-- START SOURCE MATERIAL --
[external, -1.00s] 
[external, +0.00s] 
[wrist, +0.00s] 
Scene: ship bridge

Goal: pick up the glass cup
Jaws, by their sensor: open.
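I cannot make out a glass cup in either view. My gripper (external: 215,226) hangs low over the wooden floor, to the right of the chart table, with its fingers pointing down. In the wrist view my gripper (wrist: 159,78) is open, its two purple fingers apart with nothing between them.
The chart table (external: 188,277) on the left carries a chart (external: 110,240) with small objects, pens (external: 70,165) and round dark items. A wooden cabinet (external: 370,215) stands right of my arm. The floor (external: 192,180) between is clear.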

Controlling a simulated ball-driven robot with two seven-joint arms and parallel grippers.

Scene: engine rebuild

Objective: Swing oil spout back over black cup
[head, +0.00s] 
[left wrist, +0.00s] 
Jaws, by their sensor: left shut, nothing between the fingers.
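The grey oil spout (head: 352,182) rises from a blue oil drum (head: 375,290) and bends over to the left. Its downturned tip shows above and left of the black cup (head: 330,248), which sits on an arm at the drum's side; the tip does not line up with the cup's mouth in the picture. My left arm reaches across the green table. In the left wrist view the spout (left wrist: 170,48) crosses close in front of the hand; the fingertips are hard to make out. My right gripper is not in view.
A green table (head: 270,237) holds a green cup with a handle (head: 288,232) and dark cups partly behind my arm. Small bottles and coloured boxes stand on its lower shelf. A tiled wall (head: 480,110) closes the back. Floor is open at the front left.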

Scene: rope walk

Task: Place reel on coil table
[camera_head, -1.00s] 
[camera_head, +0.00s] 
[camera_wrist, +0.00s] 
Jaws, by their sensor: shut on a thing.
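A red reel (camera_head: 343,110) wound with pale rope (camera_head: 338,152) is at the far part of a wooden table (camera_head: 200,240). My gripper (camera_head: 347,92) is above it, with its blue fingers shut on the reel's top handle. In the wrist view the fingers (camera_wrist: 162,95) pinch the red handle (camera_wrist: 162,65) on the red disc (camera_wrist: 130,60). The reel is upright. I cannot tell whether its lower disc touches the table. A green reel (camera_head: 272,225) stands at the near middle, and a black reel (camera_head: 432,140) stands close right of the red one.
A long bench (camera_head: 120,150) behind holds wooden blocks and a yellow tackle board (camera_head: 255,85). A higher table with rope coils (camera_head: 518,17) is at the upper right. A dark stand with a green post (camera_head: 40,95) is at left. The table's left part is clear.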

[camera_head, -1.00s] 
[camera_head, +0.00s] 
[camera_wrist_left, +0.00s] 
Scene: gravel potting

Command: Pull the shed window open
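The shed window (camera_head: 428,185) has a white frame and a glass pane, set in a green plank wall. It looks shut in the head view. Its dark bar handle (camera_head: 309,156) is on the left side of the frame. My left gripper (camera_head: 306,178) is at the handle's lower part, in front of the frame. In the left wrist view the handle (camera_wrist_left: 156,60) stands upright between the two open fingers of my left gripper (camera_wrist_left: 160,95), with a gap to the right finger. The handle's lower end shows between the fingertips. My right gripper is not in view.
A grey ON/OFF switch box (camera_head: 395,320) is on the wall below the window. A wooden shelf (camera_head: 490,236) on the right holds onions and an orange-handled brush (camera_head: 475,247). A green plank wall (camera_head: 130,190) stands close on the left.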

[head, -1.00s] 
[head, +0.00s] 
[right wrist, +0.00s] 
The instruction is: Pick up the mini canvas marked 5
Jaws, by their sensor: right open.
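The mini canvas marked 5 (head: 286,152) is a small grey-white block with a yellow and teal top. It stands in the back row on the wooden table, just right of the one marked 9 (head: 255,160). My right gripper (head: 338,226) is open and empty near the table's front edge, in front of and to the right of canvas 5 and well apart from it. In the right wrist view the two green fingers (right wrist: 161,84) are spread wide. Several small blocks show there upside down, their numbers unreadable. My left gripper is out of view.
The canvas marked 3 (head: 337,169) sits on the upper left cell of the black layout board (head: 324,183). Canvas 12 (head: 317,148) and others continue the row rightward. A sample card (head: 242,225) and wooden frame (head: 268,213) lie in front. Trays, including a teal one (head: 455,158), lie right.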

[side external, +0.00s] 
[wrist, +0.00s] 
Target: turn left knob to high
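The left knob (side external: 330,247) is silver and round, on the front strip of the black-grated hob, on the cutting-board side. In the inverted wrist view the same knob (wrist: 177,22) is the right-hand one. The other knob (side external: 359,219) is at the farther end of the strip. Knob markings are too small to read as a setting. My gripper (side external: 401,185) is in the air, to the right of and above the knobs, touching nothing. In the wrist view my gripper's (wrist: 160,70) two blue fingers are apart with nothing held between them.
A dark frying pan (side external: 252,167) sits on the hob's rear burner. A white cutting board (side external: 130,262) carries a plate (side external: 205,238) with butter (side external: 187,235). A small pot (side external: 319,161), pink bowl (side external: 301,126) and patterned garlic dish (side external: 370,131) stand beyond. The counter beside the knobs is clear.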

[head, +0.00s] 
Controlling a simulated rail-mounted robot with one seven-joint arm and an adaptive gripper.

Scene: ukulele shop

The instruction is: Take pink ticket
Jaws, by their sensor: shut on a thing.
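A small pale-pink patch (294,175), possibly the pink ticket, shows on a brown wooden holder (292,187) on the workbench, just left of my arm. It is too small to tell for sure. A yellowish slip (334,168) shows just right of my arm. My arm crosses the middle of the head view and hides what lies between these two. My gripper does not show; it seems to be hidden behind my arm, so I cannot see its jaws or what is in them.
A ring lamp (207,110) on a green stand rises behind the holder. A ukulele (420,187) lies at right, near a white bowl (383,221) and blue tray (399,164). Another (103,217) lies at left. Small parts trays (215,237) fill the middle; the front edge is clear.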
-- END SOURCE MATERIAL --
• [WHAT YOU ARE ASKED TO DO]
Copy each line of the listing in which the word "Controlling" can be found.

• [EXERCISE SOLUTION]
Controlling a simulated ball-driven robot with two seven-joint arms and parallel grippers.
Controlling a simulated rail-mounted robot with one seven-joint arm and an adaptive gripper.

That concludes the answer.